_RECORDS FOR PROCESSING_:
------------------------------------------------------------------------
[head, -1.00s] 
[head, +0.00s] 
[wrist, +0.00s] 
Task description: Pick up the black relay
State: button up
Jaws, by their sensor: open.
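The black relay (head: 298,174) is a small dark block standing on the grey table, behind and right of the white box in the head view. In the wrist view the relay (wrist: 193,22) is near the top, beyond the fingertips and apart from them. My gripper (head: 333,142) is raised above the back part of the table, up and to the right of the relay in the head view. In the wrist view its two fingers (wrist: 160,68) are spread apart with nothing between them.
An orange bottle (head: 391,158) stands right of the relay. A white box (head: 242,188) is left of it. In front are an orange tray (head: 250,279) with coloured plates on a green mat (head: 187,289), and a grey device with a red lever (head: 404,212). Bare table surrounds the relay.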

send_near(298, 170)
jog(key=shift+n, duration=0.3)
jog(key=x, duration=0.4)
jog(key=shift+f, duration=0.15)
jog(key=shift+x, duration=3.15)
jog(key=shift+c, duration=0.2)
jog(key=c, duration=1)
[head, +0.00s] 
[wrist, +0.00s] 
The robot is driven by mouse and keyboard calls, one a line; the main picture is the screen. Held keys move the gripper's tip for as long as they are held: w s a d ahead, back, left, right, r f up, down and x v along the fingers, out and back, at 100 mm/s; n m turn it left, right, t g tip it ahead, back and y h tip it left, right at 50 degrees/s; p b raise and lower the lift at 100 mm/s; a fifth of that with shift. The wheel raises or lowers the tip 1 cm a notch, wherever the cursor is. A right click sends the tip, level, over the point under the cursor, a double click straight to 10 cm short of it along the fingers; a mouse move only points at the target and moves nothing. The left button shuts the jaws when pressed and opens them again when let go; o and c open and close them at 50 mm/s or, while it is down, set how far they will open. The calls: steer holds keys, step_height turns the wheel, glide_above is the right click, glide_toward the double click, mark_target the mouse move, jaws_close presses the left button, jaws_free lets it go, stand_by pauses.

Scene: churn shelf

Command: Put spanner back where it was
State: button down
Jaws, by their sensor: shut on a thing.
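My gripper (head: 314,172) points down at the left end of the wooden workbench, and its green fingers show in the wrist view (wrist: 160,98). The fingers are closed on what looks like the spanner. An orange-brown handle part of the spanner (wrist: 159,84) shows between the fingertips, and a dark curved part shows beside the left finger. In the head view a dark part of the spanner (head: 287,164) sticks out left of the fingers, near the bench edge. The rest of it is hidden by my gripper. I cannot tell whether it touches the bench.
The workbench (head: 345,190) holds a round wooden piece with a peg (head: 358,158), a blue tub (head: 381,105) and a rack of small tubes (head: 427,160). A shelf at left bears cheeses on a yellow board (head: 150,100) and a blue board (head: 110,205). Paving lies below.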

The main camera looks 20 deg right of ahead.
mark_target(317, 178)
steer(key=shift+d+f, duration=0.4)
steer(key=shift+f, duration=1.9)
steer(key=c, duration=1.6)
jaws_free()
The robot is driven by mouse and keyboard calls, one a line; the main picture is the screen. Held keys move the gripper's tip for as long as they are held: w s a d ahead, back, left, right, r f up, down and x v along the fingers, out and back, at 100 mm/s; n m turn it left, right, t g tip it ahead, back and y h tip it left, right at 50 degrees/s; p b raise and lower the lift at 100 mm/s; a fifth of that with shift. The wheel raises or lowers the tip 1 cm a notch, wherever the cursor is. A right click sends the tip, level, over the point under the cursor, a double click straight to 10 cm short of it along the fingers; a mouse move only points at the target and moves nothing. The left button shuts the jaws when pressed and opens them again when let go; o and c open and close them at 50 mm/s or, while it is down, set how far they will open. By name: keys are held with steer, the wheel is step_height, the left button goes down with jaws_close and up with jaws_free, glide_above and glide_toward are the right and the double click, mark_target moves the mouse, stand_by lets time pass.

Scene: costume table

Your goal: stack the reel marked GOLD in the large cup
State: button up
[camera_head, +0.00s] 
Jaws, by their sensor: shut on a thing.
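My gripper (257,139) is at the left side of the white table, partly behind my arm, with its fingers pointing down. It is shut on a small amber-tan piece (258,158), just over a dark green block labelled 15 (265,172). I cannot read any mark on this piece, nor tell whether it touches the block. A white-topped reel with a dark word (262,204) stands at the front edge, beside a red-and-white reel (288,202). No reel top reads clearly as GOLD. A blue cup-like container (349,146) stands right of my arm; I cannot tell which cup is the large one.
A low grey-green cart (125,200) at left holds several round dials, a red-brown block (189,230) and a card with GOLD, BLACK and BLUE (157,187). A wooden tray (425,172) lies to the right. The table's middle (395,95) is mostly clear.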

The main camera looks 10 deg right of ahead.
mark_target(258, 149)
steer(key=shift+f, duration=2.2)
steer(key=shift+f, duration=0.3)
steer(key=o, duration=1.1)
------------------------------------------------------------------------
_TASK STATEMENT_: From the listing above, copy every line that includes the word "Scene".

_THE OUTPUT_:
Scene: churn shelf
Scene: costume table

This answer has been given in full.